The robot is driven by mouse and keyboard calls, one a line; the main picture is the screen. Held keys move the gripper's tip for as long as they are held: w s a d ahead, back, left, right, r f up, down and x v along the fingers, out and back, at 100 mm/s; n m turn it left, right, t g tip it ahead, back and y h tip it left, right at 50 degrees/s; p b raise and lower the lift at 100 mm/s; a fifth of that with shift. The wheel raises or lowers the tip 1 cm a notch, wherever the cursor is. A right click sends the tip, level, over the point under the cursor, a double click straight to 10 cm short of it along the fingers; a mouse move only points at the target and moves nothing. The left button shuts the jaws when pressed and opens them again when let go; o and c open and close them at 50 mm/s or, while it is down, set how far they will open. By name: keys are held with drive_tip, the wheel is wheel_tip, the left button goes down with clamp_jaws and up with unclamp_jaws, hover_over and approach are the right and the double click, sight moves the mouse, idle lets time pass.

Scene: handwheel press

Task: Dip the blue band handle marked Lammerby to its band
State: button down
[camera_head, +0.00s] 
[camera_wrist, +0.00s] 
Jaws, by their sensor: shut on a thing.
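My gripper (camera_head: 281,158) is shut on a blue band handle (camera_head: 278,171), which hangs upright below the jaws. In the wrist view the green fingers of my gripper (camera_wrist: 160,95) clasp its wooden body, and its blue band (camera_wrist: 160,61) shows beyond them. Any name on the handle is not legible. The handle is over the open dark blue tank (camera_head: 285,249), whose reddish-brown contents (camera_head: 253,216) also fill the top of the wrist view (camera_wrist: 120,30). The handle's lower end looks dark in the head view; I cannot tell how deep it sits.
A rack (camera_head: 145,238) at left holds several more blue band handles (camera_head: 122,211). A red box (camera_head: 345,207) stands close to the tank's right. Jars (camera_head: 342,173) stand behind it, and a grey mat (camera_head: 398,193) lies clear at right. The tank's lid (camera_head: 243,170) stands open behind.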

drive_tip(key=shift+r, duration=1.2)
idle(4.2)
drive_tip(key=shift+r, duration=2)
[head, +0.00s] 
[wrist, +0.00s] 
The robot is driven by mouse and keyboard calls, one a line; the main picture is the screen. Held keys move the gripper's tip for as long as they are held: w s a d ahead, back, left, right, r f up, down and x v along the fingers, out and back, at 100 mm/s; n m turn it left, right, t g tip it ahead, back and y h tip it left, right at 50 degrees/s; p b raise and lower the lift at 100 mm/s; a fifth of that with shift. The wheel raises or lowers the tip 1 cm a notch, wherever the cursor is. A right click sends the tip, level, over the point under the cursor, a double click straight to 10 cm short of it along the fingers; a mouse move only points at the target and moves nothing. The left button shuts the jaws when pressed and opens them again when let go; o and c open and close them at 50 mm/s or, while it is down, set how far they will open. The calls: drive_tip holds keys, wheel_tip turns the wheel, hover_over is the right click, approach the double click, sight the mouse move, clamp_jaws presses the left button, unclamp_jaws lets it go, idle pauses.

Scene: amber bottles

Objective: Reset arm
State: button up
=====
PROBLEM DETAILS: Give all the entries again exactly; leave none out.

REPLY:
The robot is driven by mouse and keyboard calls, one a line; the main picture is the screen. Held keys move the gripper's tip for as long as they are held: w s a d ahead, back, left, right, r f up, down and x v along the fingers, out and back, at 100 mm/s; n m turn it left, right, t g tip it ahead, back and y h tip it left, right at 50 degrees/s; p b raise and lower the lift at 100 mm/s; a fifth of that with shift. The wheel raises or lowers the tip 1 cm a notch, wherever the cursor is. A right click sends the tip, level, over the point under the cursor, a double click straight to 10 cm short of it along the fingers; a mouse move only points at the target and moves nothing. The left button shuts the jaws when pressed and opens them again when let go; o and c open and close them at 50 mm/s or, while it is down, set how far they will open. By name: keys are held with drive_tip, the wheel is wheel_tip, the left button goes down with clamp_jaws and up with unclamp_jaws, hover_over and approach are the right and the double click, sight moves the mouse, idle lets time pass.

Scene: handwheel press

Task: Dip the blue band handle marked Lammerby to its band
State: button down
[camera_head, +0.00s] 
[camera_wrist, +0.00s] 
Jaws, by their sensor: shut on a thing.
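My gripper (camera_head: 281,158) is shut on a blue band handle (camera_head: 278,171), which hangs upright below the jaws. In the wrist view the green fingers of my gripper (camera_wrist: 160,95) clasp its wooden body, and its blue band (camera_wrist: 160,61) shows beyond them. Any name on the handle is not legible. The handle is over the open dark blue tank (camera_head: 285,249), whose reddish-brown contents (camera_head: 253,216) also fill the top of the wrist view (camera_wrist: 120,30). The handle's lower end looks dark in the head view; I cannot tell how deep it sits.
A rack (camera_head: 145,238) at left holds several more blue band handles (camera_head: 122,211). A red box (camera_head: 345,207) stands close to the tank's right. Jars (camera_head: 342,173) stand behind it, and a grey mat (camera_head: 398,193) lies clear at right. The tank's lid (camera_head: 243,170) stands open behind.

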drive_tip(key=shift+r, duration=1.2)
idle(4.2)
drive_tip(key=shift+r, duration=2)
[head, +0.00s] 
[wrist, +0.00s] 
The robot is driven by mouse and keyboard calls, one a line; the main picture is the screen. Held keys move the gripper's tip for as long as they are held: w s a d ahead, back, left, right, r f up, down and x v along the fingers, out and back, at 100 mm/s; n m turn it left, right, t g tip it ahead, back and y h tip it left, right at 50 degrees/s; p b raise and lower the lift at 100 mm/s; a fifth of that with shift. The wheel raises or lowers the tip 1 cm a notch, wherever the cursor is. A right click sends the tip, level, over the point under the cursor, a double click straight to 10 cm short of it along the fingers; a mouse move only points at the target and moves nothing. The left button shuts the jaws when pressed and opens them again when let go; o and c open and close them at 50 mm/s or, while it is down, set how far they will open. The calls: drive_tip holds keys, wheel_tip turns the wheel, hover_over is the right click, approach the double click, sight the mouse move, clamp_jaws presses the left button, unclamp_jaws lets it go, idle pauses.

Scene: amber bottles

Objective: Reset arm
State: button up

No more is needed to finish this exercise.